Mission accomplished

Associated Press PhotoFrom left, Diane Brown, Scott Bolton and Rick Nybakken, in a post-orbit insertion briefing at NASA’s Jet Propulsion Laboratory following the solar-powered Juno spacecraft entered orbit around Jupiter on July 4 in Pasadena, Calif.

I needed a break. Horrific murders – one after another – terribly offensive rhetoric from both political parties and coming off of a very time-intensive project which lasted over a year; I indulged in some “veg time.”

Scrolling through the TV movies, I came across the funny yet poignant fan fave from 2007, Juno, starring the absolutely adorable Ellen Page. As I watched, totally absorbed, something began nagging at my memory.

Juno, Juno … the name seemed to ring a bell.

Let me digress for a moment. Whenever I read a story, hear about something of interest or come up with an idea for a column, I print out the story or write a “note to self” about the idea and squirrel it away in my “possible column file.” So, as I sat watching the final few moments of the movie, I knew I had to get the file out and see what had sparked the memory.

AHA! It took no time for me to “rediscover” that NASA’s current mission to Jupiter is called Juno.

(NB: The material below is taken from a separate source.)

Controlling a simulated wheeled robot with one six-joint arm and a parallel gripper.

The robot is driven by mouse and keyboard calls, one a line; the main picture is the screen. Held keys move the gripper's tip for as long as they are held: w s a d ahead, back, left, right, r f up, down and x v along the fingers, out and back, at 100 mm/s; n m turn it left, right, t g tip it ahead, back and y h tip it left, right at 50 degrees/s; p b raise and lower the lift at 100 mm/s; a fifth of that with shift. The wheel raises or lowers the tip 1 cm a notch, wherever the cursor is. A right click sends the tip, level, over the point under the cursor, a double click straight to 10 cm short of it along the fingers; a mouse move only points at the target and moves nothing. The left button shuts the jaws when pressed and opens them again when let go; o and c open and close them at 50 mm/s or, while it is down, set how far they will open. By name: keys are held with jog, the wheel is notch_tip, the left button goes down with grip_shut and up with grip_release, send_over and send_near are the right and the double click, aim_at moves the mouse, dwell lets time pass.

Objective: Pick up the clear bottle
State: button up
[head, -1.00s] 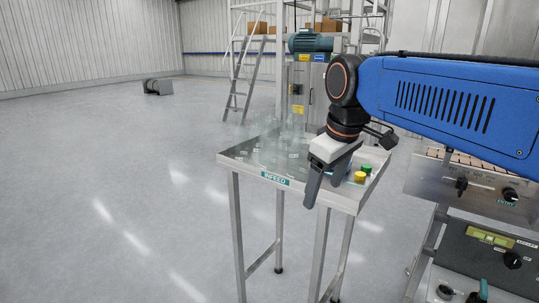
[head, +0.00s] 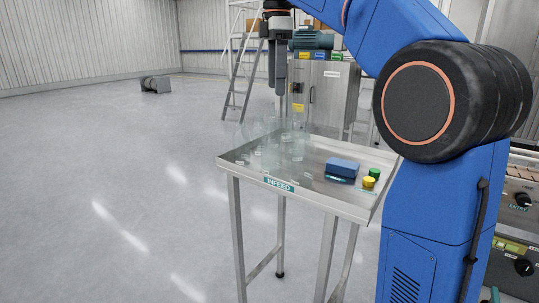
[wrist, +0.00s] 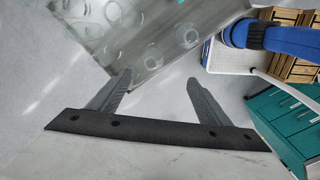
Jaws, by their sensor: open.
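Several clear bottles (head: 272,145) stand close together on the left part of the steel infeed table (head: 320,197). They are so see-through that single outlines blur together in the head view. In the wrist view the bottles show from above as faint rings (wrist: 187,36) on the tabletop (wrist: 205,12). The tips are clear of the bottles in that picture.
A blue box (head: 342,168), a green cap (head: 374,173) and a yellow cap (head: 368,184) sit on the table's right part. A steel cabinet (head: 325,95) with a motor (head: 311,40) stands behind. Open floor (head: 120,190) lies to the left.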

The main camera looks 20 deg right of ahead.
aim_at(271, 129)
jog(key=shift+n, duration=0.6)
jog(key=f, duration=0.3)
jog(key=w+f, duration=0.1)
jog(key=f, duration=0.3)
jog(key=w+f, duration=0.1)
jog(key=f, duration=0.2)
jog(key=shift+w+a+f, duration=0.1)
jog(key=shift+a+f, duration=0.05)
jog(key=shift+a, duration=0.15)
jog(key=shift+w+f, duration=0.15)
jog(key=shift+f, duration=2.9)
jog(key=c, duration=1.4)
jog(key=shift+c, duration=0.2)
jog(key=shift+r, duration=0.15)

With all of the horrifying, and media consuming events of the past many weeks, you might have missed something truly amazing and wonderful.

We have successfully completed the first phase of the Juno mission. The Jupiter orbiter arrived and was “being readied for operations around the largest planetary inhabitant in our solar system” NASA reported. Jupiter, with the exception of our sun, is bigger than everything else in the solar system put together.

Fittingly, in my opinion, Juno entered Jupiter’s orbit on the Fourth of July. All of Juno’s science instruments will be operational by the end of this month and data expecting to be gleaned from the mission is astounding…and really cool as well!

Launched five years ago, the success of Juno so far has NASA scientists and space geeks like me chomping at the bit. Because many of the instruments had to be turned off during the approach to the planet, the next “fly-by” locating Juno close enough to begin gathering data will be on Aug. 27. Release of the first findings from Juno is scheduled around Sept. 1.

In an article written by Kenneth Chang, science writer for the New York Times, he described what we can expect from this mission. Very little is known about what lies beneath “the colorful cloud stripes.” Expected to orbit the planet 37 times over the next 20 months, NASA is hoping “to receive data and images that will offer clues to the origins of our solar system and the formation of the planets and moons. The spacecraft will measure microwave emissions, the gravity field and the magnetic field, offering glimpses into what is deep inside Jupiter.”

There is so much more “science fiction-y” sort of stuff, it is rather mind blowing, I regret that I don’t have the space (excuse the pun!) to get into it here. Should you want to explore (yikes, I can’t seem to stop myself) further you can go to: www.nasa.gov/juno

Not only did my “veg time” help to sooth my weary mind and body but it led to finding a truly wonderful, uplifting story. I hope by sharing you have had a bit of uplifting “veg time” of your own.